Generally, they’re gripping, and fairly hard at that, though the weight takes over eventually and if you’re a little too keen on the throttle the GC is more likely to wash gently wide than push the tail out. It does handle bumps well though. The structure feels stiff, and only over particularly uneven surfaces did its composure waver, even in Sport, as the dampers tried to contain the car’s weight.
Ultimately you’d still have more fun in something smaller, lighter and more pointy, but in six-cylinder, rear-wheel drive form, the 8-series Gran Coupe strikes a well-judged balance between driver engagement and GT-like comfort.
Price and rivals
BMW has released pricing for the entire Gran Coupe range, comprises three models at launch: the $87,700 840i driven here, the $123,595 M850i xDrive, and for diesel buyers, the 840d xDrive at $101,075.

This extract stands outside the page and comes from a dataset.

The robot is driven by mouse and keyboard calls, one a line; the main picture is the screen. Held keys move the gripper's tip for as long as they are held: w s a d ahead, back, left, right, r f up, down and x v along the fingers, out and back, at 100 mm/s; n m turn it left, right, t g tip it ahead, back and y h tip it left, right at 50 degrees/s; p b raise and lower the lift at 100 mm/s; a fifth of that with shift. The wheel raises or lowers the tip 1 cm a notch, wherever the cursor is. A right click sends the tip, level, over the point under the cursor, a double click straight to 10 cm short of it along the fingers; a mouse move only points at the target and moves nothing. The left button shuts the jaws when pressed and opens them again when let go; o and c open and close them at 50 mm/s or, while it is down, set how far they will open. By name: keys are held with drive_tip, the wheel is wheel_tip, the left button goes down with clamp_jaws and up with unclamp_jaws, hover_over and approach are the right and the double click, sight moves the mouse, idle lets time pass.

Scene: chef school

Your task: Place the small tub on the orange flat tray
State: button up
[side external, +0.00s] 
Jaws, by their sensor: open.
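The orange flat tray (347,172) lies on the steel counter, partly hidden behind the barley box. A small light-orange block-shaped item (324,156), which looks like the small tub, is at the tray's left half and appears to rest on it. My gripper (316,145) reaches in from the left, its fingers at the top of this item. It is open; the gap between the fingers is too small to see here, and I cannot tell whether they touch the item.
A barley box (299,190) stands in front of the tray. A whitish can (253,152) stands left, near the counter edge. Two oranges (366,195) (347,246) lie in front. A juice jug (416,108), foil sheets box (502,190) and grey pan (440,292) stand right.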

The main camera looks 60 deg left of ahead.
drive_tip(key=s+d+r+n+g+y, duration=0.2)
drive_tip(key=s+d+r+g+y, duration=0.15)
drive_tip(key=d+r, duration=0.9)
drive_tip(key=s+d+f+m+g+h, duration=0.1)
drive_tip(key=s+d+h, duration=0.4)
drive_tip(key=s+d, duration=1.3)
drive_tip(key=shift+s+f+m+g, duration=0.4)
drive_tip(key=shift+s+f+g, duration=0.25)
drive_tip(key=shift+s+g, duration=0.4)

With an M8 Gran Coupe also on the way it’s hard to imagine why you might spend almost a hundred grand for the M850i, particularly when the 840i already performs well. You’re more likely to be tempted out of a BMW entirely – into Audi’s new S7 Sportback TDI for instance, at around $86,000, or the smooth operator that is Mercedes-AMG’s CLS 53 4Matic – hybrid assistance, seven tenths quicker to 100kph than the 840i GC, and priced within a few choice options at $94,308.
What’s great is that all the cars here go about things in a slightly different way. The Mercedes has a fluid, sophisticated feel with a great cabin and smooth powertrain. The Audi’s diesel delivers effortless performance and its four-wheel steering gives it great agility, while the BMW is perhaps the most traditional driver’s car of the group.